Hey Sweetcheeks! I just got caught up on your entries from the past week. Had some tough times I see. Keep your head up. I thought of you so much while I was in NYC. Everytime I saw a homeless person, it made me think of the homeless guy and your thoughts about him. The Big City has different homeless people than what I have seen before. But, I will save that for an entry on my blog later this week. It's good to be home and it's GREAT catching up with you. I missed you the most!
Oh Andrew. I say this with love in my heart - GET THEE TO A MEETING!
I'm sure you enjoyed yourself. I wish you didn't have an illness that puts such a high price on those moments of joy. The "freedom" you experience when you drink is a very dangerous ILLUSION. Kind of like the freedom and wisdom and beauty, etc. etc. that I experience with a manic episode. IT FEELS SO GOOD! But it's not real. And when I indulge myself with them I hurt people I love - not to mention myself.
We're all here for you, man. Don't give up. go to a meeting go to a meeting go to a meeting go to a meeting - today.

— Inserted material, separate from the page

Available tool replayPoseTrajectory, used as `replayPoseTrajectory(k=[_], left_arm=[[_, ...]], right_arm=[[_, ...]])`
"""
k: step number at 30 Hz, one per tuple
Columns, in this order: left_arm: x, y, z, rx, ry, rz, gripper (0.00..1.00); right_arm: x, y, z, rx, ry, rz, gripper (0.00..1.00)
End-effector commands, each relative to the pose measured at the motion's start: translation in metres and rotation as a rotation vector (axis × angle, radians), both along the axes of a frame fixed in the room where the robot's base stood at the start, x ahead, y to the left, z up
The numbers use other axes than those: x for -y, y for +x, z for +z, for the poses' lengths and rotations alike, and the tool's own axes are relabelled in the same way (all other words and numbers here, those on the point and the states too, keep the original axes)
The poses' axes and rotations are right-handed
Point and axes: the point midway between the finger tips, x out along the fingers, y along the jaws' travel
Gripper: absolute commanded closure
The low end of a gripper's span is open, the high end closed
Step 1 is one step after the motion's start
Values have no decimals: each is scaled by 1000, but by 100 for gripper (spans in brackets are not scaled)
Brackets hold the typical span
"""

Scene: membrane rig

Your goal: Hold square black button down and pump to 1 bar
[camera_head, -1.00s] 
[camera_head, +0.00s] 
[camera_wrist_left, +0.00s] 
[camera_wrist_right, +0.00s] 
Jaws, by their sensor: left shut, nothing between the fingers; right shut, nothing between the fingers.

you are so right, true freedom is not an earthly possession. and i also entirely agree with your point that our society as a whole is mentally ill. it seems glaringly obvious to me.
You are an idiot by drinking in public. Do you want to get arrested for public intoxication? Great, then you'll have an arrest record to go with all of your other "accomplishments" that you write so vaingloriously about, i.e. homelessness, schizophrenia, addiction etc.